» **Requirements**
For the listing underneath, give the count of lines containing the string "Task" and nothing further.

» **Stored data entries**
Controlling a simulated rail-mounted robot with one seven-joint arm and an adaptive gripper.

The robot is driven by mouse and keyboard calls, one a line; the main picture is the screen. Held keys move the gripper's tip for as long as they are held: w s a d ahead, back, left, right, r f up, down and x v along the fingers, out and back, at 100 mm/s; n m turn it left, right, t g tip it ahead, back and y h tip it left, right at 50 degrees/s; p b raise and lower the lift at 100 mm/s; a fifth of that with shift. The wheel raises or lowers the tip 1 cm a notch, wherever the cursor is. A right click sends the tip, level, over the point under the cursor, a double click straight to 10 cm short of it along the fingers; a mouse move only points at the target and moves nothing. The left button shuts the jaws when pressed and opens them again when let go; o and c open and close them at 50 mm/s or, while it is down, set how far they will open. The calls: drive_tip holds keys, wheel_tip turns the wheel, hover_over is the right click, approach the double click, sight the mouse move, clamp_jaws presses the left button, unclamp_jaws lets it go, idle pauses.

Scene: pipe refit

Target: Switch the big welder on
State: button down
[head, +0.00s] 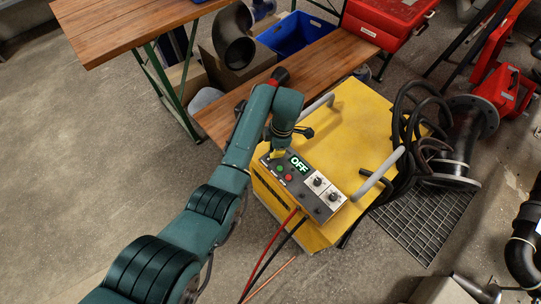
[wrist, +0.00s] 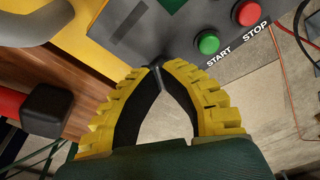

---

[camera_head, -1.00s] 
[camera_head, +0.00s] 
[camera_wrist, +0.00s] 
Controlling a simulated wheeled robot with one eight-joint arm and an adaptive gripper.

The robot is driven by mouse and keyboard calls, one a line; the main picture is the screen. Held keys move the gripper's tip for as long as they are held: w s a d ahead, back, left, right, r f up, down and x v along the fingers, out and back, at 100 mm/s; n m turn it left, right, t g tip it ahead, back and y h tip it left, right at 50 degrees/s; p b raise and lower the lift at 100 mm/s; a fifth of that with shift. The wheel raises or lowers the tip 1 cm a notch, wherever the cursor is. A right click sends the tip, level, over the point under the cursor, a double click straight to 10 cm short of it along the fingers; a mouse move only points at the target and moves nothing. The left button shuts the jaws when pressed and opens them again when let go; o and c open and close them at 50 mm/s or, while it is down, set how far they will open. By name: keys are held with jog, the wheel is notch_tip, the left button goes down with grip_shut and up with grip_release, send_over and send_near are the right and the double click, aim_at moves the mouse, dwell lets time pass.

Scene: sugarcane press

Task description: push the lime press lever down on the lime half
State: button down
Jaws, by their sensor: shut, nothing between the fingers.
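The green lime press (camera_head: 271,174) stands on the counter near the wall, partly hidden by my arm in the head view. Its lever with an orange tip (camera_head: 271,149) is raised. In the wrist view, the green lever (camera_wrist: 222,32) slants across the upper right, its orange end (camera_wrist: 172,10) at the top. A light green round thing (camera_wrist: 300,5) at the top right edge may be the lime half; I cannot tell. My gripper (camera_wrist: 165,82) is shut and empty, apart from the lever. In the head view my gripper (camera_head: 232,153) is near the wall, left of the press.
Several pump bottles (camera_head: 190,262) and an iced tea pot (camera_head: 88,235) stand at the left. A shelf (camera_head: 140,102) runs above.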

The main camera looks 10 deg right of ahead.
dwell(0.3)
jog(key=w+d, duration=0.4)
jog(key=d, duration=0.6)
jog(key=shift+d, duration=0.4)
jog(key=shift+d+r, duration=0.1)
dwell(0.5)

--

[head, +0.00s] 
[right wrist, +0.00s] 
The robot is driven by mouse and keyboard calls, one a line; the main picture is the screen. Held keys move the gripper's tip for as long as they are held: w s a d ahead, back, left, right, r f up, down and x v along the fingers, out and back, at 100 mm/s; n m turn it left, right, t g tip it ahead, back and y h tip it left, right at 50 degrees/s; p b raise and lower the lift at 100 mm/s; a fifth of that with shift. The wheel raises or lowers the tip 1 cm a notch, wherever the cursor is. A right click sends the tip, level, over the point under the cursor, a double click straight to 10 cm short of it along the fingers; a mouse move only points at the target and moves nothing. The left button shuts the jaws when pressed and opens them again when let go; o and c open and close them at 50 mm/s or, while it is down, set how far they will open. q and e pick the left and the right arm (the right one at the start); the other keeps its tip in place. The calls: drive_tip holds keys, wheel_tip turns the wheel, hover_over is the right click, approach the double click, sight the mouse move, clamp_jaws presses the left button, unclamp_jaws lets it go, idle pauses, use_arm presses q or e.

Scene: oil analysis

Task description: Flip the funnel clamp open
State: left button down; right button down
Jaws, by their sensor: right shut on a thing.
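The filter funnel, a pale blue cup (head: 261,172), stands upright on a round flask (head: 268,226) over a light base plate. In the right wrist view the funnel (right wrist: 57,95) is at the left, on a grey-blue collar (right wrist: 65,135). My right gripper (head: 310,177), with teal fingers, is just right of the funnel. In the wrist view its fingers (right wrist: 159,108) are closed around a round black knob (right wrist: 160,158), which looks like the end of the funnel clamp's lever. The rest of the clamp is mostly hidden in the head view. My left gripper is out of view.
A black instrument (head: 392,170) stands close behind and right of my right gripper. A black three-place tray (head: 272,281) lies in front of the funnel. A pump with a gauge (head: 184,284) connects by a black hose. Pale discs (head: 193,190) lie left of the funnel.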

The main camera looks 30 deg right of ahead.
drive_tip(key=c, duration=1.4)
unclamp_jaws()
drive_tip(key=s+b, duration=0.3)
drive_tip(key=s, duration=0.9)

» **Written solution**
2